* [PROVIDED INFORMATION]
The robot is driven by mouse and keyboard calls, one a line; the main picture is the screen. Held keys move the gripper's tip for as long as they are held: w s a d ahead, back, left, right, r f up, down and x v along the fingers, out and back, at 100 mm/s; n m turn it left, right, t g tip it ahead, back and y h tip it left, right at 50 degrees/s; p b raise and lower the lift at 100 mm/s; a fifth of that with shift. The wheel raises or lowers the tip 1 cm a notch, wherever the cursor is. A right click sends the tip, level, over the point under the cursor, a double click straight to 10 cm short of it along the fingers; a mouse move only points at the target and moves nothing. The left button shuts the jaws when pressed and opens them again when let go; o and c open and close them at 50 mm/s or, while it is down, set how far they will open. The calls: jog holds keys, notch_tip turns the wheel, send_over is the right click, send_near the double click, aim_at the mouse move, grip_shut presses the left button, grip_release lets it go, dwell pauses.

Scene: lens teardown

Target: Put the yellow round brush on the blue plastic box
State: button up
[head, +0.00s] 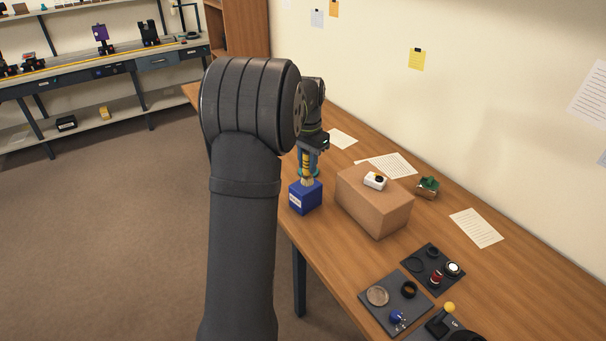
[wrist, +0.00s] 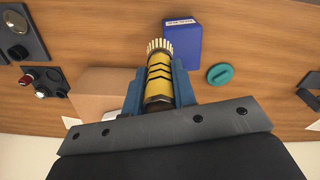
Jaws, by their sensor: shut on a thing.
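My gripper (wrist: 160,90) is shut on the yellow round brush (wrist: 159,78), with a blue finger on each side of its handle. The brush has black chevron marks and pale bristles that point away from the gripper. In the head view the brush (head: 307,168) hangs bristles down, just above or at the top of the blue plastic box (head: 305,199). I cannot tell whether the bristles touch it. The box has a white label and stands near the table's edge. In the wrist view the blue box (wrist: 182,46) lies just beyond and right of the bristles.
A brown cardboard box (head: 374,205) with a small white device (head: 375,181) on top stands right of the blue box. A teal ring-like thing (wrist: 220,74) lies beside the blue box. Dark trays (head: 396,302) with small parts fill the front right. Papers lie along the wall.

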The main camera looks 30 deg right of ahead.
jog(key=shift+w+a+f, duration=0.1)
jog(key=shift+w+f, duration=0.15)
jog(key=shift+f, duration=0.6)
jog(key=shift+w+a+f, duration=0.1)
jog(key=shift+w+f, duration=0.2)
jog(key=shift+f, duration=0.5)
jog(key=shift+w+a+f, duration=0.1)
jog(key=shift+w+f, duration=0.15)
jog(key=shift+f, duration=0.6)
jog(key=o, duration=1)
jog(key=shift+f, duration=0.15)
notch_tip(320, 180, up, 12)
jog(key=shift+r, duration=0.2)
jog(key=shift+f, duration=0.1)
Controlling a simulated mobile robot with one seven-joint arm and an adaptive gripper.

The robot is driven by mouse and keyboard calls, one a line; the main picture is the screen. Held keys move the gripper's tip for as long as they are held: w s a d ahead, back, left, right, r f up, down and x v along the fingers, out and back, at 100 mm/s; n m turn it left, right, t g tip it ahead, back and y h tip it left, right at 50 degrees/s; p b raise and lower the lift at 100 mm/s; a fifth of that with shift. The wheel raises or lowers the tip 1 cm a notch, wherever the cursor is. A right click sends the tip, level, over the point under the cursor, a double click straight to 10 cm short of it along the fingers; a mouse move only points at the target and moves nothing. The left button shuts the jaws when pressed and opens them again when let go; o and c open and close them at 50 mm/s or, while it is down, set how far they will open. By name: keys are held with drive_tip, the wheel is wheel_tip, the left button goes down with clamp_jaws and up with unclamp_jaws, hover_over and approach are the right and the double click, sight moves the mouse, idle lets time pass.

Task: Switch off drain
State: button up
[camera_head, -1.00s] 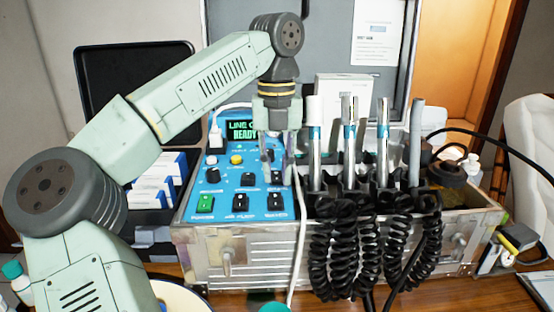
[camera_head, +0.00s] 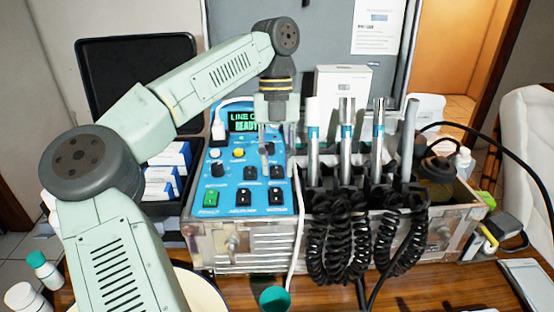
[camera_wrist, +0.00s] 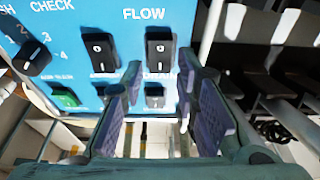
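The blue control panel (camera_head: 222,178) has a lit display (camera_head: 243,122), knobs and rocker switches. My gripper (camera_head: 277,150) hangs over the panel's right side. In the wrist view my gripper (camera_wrist: 168,92) is open and empty, its fingers either side of the lower black rocker; contact cannot be told.
Metal handpieces (camera_head: 346,140) with black coiled hoses (camera_head: 340,235) stand right of the panel. A white cable (camera_head: 298,225) runs down the panel's right edge. A green cup (camera_head: 274,299) stands in front. The grey lid (camera_head: 260,50) rises behind.

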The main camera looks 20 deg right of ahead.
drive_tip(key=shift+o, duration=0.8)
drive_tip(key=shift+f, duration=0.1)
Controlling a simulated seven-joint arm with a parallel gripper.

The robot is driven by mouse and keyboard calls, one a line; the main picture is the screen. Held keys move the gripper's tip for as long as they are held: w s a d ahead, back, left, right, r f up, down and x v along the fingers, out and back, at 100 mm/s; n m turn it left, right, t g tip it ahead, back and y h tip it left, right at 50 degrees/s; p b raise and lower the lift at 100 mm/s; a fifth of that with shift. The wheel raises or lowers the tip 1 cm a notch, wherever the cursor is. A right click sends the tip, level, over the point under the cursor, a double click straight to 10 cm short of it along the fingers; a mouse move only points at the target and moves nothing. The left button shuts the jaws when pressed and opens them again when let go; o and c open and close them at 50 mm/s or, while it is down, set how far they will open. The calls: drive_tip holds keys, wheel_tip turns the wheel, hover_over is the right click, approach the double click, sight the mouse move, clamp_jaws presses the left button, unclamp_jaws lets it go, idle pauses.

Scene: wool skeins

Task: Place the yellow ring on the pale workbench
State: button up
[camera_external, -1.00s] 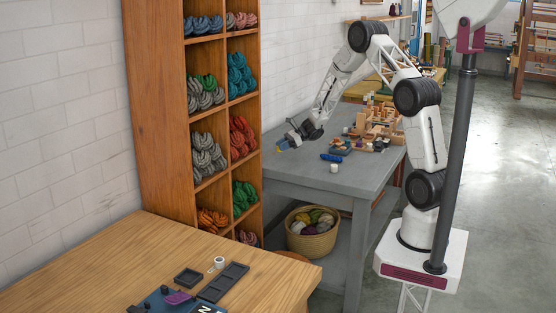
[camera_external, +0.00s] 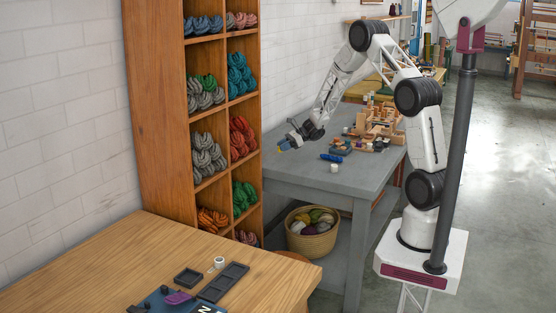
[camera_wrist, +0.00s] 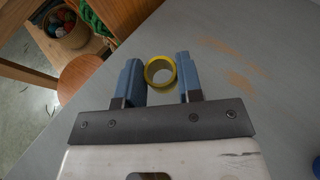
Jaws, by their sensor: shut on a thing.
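The yellow ring (camera_wrist: 149,77) is between the two blue fingers of my gripper (camera_wrist: 159,77) in the wrist view, its round opening facing the camera. My gripper is shut on it. In the external view my gripper (camera_external: 282,148) is at the left part of the grey workbench (camera_external: 312,179), near the shelf. The ring is too small there to make out clearly. I cannot tell whether it touches the grey top. A light wooden workbench (camera_external: 130,252) stands in the left foreground, away from my gripper.
A tall wooden shelf (camera_external: 160,110) with wool skeins stands left of the grey workbench. Wooden blocks and racks (camera_external: 377,124), a blue roll (camera_external: 331,157) and a white cup (camera_external: 334,168) occupy its right part. A wool basket (camera_external: 312,246) sits below. Dark trays (camera_external: 223,282) lie on the wooden workbench.

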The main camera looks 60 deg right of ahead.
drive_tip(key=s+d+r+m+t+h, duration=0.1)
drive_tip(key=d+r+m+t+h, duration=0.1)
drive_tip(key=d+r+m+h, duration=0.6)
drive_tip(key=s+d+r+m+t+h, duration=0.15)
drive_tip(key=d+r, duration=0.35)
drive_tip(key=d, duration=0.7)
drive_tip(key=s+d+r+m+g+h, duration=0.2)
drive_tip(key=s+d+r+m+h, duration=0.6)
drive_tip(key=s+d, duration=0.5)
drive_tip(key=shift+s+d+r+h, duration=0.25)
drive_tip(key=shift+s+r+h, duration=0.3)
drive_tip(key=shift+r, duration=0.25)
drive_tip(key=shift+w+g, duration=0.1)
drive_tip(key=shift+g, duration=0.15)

* [EXERCISE PROMPT]
Leave out the pictures and give again exactly the lines from the one with "Scene: lens teardown" through the one with "[wrist, +0.00s]", and no others.

* [EXERCISE RESULT]
Scene: lens teardown

Target: Put the yellow round brush on the blue plastic box
State: button up
[head, +0.00s] 
[wrist, +0.00s] 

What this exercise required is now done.